### What you should do
What lines of the data include the string "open"? Copy them all.

### Data provided
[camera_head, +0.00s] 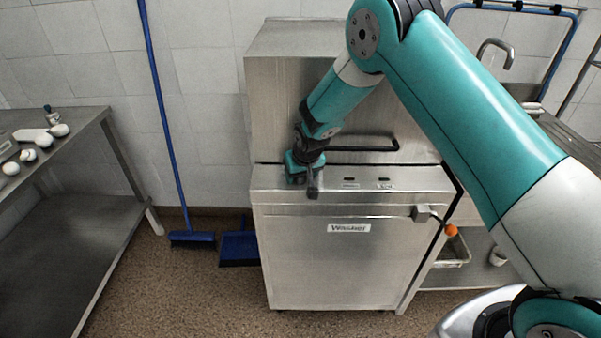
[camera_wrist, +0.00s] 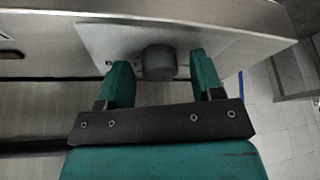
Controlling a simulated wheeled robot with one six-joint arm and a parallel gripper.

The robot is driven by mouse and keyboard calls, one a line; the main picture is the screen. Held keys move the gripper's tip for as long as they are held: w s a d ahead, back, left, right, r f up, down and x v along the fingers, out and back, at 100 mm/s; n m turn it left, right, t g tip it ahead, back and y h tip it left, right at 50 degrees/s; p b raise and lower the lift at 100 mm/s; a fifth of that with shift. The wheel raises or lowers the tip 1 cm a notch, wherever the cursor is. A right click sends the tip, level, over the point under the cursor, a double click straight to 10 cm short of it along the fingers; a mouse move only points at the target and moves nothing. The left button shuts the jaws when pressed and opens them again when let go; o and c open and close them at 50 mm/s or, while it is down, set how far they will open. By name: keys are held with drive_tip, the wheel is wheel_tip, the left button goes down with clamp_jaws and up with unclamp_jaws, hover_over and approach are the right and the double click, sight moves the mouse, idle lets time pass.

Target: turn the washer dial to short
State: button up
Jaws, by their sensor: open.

### The output
The robot is driven by mouse and keyboard calls, one a line; the main picture is the screen. Held keys move the gripper's tip for as long as they are held: w s a d ahead, back, left, right, r f up, down and x v along the fingers, out and back, at 100 mm/s; n m turn it left, right, t g tip it ahead, back and y h tip it left, right at 50 degrees/s; p b raise and lower the lift at 100 mm/s; a fifth of that with shift. The wheel raises or lowers the tip 1 cm a notch, wherever the cursor is. A right click sends the tip, level, over the point under the cursor, a double click straight to 10 cm short of it along the fingers; a mouse move only points at the target and moves nothing. The left button shuts the jaws when pressed and opens them again when let go; o and c open and close them at 50 mm/s or, while it is down, set how far they will open. By name: keys are held with drive_tip, the wheel is wheel_tip, the left button goes down with clamp_jaws and up with unclamp_jaws, hover_over and approach are the right and the double click, sight moves the mouse, idle lets time pass.
Jaws, by their sensor: open.

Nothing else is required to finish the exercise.